Jakarta – Pada awal milenium baru, para ilmuwan dari Carnegie Mellon University memperkenalkan CAPTCHA sebagai solusi untuk mengatasi bot yang merajalela di dunia maya. Awalnya, CAPTCHA terdiri dari distorsi angka dan huruf yang dirancang agar mudah dikenali oleh manusia, namun sulit dipecahkan oleh mesin.
Seiring berjalannya waktu, bot semakin canggih, memaksa CAPTCHA untuk beradaptasi. Menurut Cloudflare, inovasi CAPTCHA kemudian berkembang menjadi berbasis gambar, audio, atau checkbox. Tujuan dari inovasi ini adalah untuk memperkenalkan elemen-elemen yang familiar bagi manusia, namun tetap sulit dipecahkan oleh bot.
Mungkin terlihat mudah hanya dengan mengklik ‘I’m not a robot’, namun yang sebenarnya dinilai bukanlah klik itu sendiri, melainkan pergerakan kursor pengguna. Meskipun gerakan kursor manusia biasanya berupa garis lurus, terdapat keacakan pada tingkat mikroskopis yang tidak mudah ditiru oleh bot. Jika gerakan kursor mengandung keacakan ini, maka tes ‘I’m not a robot’ dapat memutuskan bahwa pengguna adalah manusia.

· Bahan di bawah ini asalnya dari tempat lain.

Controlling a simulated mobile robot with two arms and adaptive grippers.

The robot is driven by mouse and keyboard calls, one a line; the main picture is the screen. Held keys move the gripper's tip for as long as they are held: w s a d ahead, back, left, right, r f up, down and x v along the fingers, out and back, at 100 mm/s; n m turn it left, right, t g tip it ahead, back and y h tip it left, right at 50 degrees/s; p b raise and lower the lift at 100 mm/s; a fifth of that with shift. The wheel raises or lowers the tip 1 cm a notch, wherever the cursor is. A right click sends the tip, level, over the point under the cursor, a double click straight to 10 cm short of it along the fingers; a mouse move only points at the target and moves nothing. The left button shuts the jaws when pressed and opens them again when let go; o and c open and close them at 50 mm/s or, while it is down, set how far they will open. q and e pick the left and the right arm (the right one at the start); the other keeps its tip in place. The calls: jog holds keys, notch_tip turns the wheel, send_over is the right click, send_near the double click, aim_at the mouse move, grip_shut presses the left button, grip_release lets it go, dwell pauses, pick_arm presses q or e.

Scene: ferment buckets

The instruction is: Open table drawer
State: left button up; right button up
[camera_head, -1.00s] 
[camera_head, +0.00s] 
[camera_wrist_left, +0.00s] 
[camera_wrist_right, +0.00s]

Bot biasanya akan menarik garis lurus tanpa distorsi pada tingkat mikroskopis. Hal ini membuatnya mudah dikenali melalui ujian ‘I’m not a robot’. Selain itu, reCAPTCHA juga menilai faktor lain seperti cookie yang disimpan oleh browser pada perangkat pengguna dan riwayat perangkat untuk menentukan apakah pengguna tersebut adalah bot.
Jika pengujian ‘I’m not a robot’ belum cukup untuk memastikan apakah pengguna adalah manusia atau bukan, biasanya akan muncul tantangan tambahan seperti pengenalan gambar. Namun, umumnya, gerakan kursor pengguna, cookie, dan riwayat perangkat sudah cukup untuk menjadi pengujian yang efektif.